• Directions for this task
Count each line in which the word "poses" appears. Reply with the total and nothing more.

--- start of Available data ---

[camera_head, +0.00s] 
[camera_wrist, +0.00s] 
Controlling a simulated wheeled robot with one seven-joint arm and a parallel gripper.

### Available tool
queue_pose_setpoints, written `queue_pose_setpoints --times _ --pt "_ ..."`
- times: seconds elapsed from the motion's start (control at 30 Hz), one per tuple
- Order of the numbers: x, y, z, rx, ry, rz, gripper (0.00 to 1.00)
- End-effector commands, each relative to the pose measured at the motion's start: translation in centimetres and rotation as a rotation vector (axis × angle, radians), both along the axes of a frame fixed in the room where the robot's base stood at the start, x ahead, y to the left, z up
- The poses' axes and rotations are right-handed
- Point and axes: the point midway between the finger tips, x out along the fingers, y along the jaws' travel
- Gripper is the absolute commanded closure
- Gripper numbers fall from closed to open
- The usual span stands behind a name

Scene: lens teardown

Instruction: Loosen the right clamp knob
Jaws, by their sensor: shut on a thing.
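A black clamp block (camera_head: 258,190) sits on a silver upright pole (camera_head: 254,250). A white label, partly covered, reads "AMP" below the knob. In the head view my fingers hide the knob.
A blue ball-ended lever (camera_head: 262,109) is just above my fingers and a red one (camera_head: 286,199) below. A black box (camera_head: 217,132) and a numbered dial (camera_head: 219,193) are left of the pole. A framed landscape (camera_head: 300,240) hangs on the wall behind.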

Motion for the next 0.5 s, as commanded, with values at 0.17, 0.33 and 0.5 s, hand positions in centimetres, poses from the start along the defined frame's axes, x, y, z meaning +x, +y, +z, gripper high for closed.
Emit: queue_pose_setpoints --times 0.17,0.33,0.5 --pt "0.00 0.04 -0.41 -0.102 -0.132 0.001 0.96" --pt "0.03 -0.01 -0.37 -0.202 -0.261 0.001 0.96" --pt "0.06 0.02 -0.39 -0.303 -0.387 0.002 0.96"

--- end of Available data ---

• Task output
2